With regard to correcting its asset purchasing program, the Federal Open Market Committee (FOMC) remained on course. The monthly volume of government bond und mortgage-backed securities purchases was reduced by a further USD 10bn to USD 55bn a month. With a reduction on a similar scale at each of the remaining FOMC meetings up to October, the program would expire completely in November. Given the solid labor market data in February and comments by a string of Fed representatives in recent weeks, the decision to reduce asset purchases further came as little surprise.


As expected, the Fed also further tweaked its forward guidance. The forward guidance to date based on threshold values is being abandoned completely in favor of a qualitative guidance based on a broad spectrum of indicators (labor market, inflation/inflation expectations and financial trends). Based on the assessment of these factors, the FOMC continues to assume that the current level of interest rates will remain appropriate for some while after the completion of the asset purchasing program, especially if forecast inflation remains below the target rate of 2% and longer-term inflation expectations remain firmly anchored.


However, the new projections by the participants at the FOMC meeting regarding the interest rate level at the end of a given year do signal more strikingly than the assessments made in December 2013 initial key rate corrections next year. Accordingly, the key rate level could be raised to 1% by the end of 2015 and rise to 2.25% by the end of 2016. That is0.25and 0.5 percentage points more, respectively, than in December 2013. To date market expectations had been geared to a first rate hike in the second half of 2015. The expected timing for an initial rate move, particularly given a positive data flow, could now shift forward, bringing it into line with our assessment (first half-year).
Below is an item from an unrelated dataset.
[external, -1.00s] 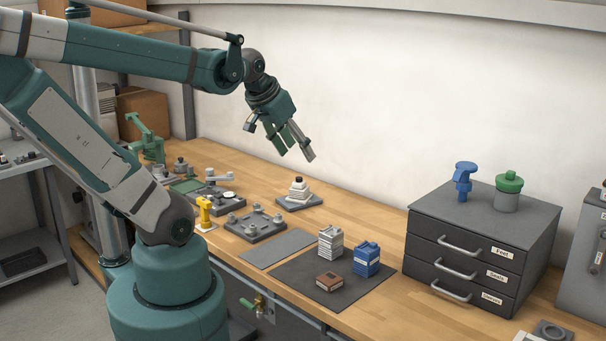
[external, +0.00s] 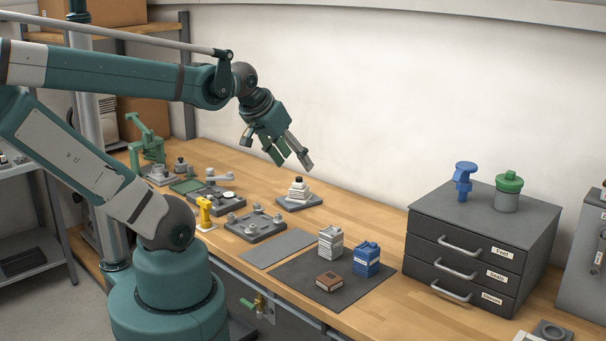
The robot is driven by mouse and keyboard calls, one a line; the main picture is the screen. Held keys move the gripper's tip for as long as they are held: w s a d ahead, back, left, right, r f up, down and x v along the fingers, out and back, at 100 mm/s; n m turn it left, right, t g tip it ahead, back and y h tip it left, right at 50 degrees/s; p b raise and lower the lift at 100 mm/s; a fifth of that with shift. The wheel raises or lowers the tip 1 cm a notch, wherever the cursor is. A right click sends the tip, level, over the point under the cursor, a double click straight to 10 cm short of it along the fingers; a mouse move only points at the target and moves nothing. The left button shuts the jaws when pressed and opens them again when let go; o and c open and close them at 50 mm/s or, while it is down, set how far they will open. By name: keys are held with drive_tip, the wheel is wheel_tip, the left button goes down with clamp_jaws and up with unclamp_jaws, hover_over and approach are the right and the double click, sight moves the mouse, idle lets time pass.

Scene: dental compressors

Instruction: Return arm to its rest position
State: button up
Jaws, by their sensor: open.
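My gripper (external: 291,161) hangs in the air above the back of the wooden bench, with its fingers pointing down and to the right. Its fingers are apart and nothing is between them. It is above and clear of a stacked white part on a grey plate (external: 298,203). My arm reaches in from the left, with its upper links raised above the bench.
Fixtures and a yellow part (external: 204,212) stand left. A drawer cabinet (external: 473,250) holds a blue part (external: 464,181) and a green-topped jar (external: 508,192).

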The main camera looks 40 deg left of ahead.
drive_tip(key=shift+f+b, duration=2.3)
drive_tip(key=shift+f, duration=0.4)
Basically, however, the message remains that monetary policy is set to return to normal in the years ahead. The Fed underscores this with the first explicit hint in the statement accompanying the monetary policy decisions that the economic backdrop could warrant a key rate level below what is deemed (in the long-term) the neutral level of 4%, even if the unemployment rate and inflation fall in line with the targets. As the updated macroeceonomic projections also show, the latter would broadly be the case in late 2016. The statements by Fed president Yellen – like corresponding utterances by her predecessor Bernanke last year – can be interpreted as suggesting that the Fed is assuming a depressed level of the equilibrium real interest rate, at least for a while, that is compatible with economic growth in line with potential and a stable inflation rate.